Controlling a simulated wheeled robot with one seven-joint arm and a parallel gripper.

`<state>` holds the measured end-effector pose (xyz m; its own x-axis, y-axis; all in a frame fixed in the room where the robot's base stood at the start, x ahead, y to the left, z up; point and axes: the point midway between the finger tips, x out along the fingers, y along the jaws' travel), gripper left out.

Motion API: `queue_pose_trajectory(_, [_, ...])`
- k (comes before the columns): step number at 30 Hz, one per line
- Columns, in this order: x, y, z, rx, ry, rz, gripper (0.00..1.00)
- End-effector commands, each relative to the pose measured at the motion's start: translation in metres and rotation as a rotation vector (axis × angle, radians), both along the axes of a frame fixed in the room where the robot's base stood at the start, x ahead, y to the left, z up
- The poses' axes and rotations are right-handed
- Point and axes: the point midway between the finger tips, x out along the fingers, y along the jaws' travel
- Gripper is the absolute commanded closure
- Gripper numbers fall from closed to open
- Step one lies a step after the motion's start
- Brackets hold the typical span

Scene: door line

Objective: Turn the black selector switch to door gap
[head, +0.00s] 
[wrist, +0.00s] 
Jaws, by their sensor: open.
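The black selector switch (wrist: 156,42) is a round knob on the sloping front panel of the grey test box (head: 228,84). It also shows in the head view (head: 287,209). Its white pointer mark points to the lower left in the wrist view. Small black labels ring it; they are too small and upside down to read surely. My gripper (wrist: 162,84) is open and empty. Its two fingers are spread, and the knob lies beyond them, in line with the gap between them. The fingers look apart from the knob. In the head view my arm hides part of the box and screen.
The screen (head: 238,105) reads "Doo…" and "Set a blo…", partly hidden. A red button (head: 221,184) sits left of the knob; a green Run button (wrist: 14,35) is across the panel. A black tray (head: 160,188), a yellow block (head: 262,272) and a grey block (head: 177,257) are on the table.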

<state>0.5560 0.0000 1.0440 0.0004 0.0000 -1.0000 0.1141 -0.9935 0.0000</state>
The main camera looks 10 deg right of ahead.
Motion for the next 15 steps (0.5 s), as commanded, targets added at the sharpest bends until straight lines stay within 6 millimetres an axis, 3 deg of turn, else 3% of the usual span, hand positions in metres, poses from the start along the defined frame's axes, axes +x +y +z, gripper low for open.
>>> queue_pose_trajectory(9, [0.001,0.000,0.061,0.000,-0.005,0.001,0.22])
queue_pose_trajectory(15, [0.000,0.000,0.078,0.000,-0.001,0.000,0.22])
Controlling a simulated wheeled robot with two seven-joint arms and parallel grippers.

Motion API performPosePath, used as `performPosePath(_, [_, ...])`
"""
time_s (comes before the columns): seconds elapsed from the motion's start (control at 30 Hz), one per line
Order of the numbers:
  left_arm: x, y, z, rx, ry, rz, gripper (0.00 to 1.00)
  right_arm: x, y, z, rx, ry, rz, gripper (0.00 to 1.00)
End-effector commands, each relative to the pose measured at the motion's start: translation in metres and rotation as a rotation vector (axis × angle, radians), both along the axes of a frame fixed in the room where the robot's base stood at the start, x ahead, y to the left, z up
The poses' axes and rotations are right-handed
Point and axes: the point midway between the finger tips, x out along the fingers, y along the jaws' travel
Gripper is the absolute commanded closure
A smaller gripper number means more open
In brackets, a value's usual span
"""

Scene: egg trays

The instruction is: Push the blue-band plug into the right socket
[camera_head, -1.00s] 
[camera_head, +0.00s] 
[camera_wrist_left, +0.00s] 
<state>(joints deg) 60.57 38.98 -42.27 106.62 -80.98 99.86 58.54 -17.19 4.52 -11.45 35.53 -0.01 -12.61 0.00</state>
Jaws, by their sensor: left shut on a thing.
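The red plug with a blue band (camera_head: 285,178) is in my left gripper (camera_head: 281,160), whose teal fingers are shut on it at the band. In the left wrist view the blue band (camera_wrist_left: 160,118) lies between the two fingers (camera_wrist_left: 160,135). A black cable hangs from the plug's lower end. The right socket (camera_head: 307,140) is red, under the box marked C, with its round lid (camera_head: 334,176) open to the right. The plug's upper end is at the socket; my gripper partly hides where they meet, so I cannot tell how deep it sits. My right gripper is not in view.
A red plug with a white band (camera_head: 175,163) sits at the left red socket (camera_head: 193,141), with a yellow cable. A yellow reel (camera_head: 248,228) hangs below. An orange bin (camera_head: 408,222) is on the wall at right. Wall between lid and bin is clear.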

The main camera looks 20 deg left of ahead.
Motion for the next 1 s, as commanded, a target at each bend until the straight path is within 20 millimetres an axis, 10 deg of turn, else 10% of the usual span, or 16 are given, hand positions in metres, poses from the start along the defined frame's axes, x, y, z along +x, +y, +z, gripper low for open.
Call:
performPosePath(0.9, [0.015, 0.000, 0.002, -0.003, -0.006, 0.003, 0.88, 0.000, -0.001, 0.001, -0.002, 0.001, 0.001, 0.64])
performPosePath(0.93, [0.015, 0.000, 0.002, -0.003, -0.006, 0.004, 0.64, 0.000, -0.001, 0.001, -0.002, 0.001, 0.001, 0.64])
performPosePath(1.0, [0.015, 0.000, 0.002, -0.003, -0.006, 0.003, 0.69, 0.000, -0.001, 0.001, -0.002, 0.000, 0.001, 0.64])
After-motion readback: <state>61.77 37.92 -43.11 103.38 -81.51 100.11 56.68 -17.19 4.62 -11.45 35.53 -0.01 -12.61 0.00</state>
· · · ·
EXERCISE BRIEF: Give back each line above precisely as it stands.

WRITTEN RESPONSE:
Controlling a simulated wheeled robot with one seven-joint arm and a parallel gripper.

`<state>` holds the measured end-effector pose (xyz m; its own x-axis, y-axis; all in a frame fixed in the room where the robot's base stood at the start, x ahead, y to the left, z up; point and axes: the point midway between the finger tips, x out along the fingers, y along the jaws' travel), gripper left out.

Motion API: `queue_pose_trajectory(_, [_, ...])`
- k (comes before the columns): step number at 30 Hz, one per line
- Columns, in this order: x, y, z, rx, ry, rz, gripper (0.00..1.00)
- End-effector commands, each relative to the pose measured at the motion's start: translation in metres and rotation as a rotation vector (axis × angle, radians), both along the axes of a frame fixed in the room where the robot's base stood at the start, x ahead, y to the left, z up
- The poses' axes and rotations are right-handed
- Point and axes: the point midway between the finger tips, x out along the fingers, y along the jaws' travel
- Gripper is the absolute commanded closure
- Gripper numbers fall from closed to open
- Step one lies a step after the motion's start
- Brackets hold the typical span

Scene: door line

Objective: Turn the black selector switch to door gap
[head, +0.00s] 
[wrist, +0.00s] 
Jaws, by their sensor: open.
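The black selector switch (wrist: 156,42) is a round knob on the sloping front panel of the grey test box (head: 228,84). It also shows in the head view (head: 287,209). Its white pointer mark points to the lower left in the wrist view. Small black labels ring it; they are too small and upside down to read surely. My gripper (wrist: 162,84) is open and empty. Its two fingers are spread, and the knob lies beyond them, in line with the gap between them. The fingers look apart from the knob. In the head view my arm hides part of the box and screen.
The screen (head: 238,105) reads "Doo…" and "Set a blo…", partly hidden. A red button (head: 221,184) sits left of the knob; a green Run button (wrist: 14,35) is across the panel. A black tray (head: 160,188), a yellow block (head: 262,272) and a grey block (head: 177,257) are on the table.

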<state>0.5560 0.0000 1.0440 0.0004 0.0000 -1.0000 0.1141 -0.9935 0.0000</state>
The main camera looks 10 deg right of ahead.
Motion for the next 15 steps (0.5 s), as commanded, targets added at the sharpest bends until straight lines stay within 6 millimetres an axis, 3 deg of turn, else 3% of the usual span, hand positions in metres, poses from the start along the defined frame's axes, axes +x +y +z, gripper low for open.
>>> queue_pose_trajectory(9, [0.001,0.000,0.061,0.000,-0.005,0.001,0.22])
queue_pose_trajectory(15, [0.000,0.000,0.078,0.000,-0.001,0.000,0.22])
Controlling a simulated wheeled robot with two seven-joint arms and parallel grippers.

Motion API performPosePath, used as `performPosePath(_, [_, ...])`
"""
time_s (comes before the columns): seconds elapsed from the motion's start (control at 30 Hz), one per line
Order of the numbers:
  left_arm: x, y, z, rx, ry, rz, gripper (0.00 to 1.00)
  right_arm: x, y, z, rx, ry, rz, gripper (0.00 to 1.00)
End-effector commands, each relative to the pose measured at the motion's start: translation in metres and rotation as a rotation vector (axis × angle, radians), both along the axes of a frame fixed in the room where the robot's base stood at the start, x ahead, y to the left, z up
The poses' axes and rotations are right-handed
Point and axes: the point midway between the finger tips, x out along the fingers, y along the jaws' travel
Gripper is the absolute commanded closure
A smaller gripper number means more open
In brackets, a value's usual span
"""

Scene: egg trays

The instruction is: Push the blue-band plug into the right socket
[camera_head, -1.00s] 
[camera_head, +0.00s] 
[camera_wrist_left, +0.00s] 
<state>(joints deg) 60.57 38.98 -42.27 106.62 -80.98 99.86 58.54 -17.19 4.52 -11.45 35.53 -0.01 -12.61 0.00</state>
Jaws, by their sensor: left shut on a thing.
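The red plug with a blue band (camera_head: 285,178) is in my left gripper (camera_head: 281,160), whose teal fingers are shut on it at the band. In the left wrist view the blue band (camera_wrist_left: 160,118) lies between the two fingers (camera_wrist_left: 160,135). A black cable hangs from the plug's lower end. The right socket (camera_head: 307,140) is red, under the box marked C, with its round lid (camera_head: 334,176) open to the right. The plug's upper end is at the socket; my gripper partly hides where they meet, so I cannot tell how deep it sits. My right gripper is not in view.
A red plug with a white band (camera_head: 175,163) sits at the left red socket (camera_head: 193,141), with a yellow cable. A yellow reel (camera_head: 248,228) hangs below. An orange bin (camera_head: 408,222) is on the wall at right. Wall between lid and bin is clear.

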The main camera looks 20 deg left of ahead.
Motion for the next 1 s, as commanded, a target at each bend until the straight path is within 20 millimetres an axis, 10 deg of turn, else 10% of the usual span, or 16 are given, hand positions in metres, poses from the start along the defined frame's axes, x, y, z along +x, +y, +z, gripper low for open.
Call:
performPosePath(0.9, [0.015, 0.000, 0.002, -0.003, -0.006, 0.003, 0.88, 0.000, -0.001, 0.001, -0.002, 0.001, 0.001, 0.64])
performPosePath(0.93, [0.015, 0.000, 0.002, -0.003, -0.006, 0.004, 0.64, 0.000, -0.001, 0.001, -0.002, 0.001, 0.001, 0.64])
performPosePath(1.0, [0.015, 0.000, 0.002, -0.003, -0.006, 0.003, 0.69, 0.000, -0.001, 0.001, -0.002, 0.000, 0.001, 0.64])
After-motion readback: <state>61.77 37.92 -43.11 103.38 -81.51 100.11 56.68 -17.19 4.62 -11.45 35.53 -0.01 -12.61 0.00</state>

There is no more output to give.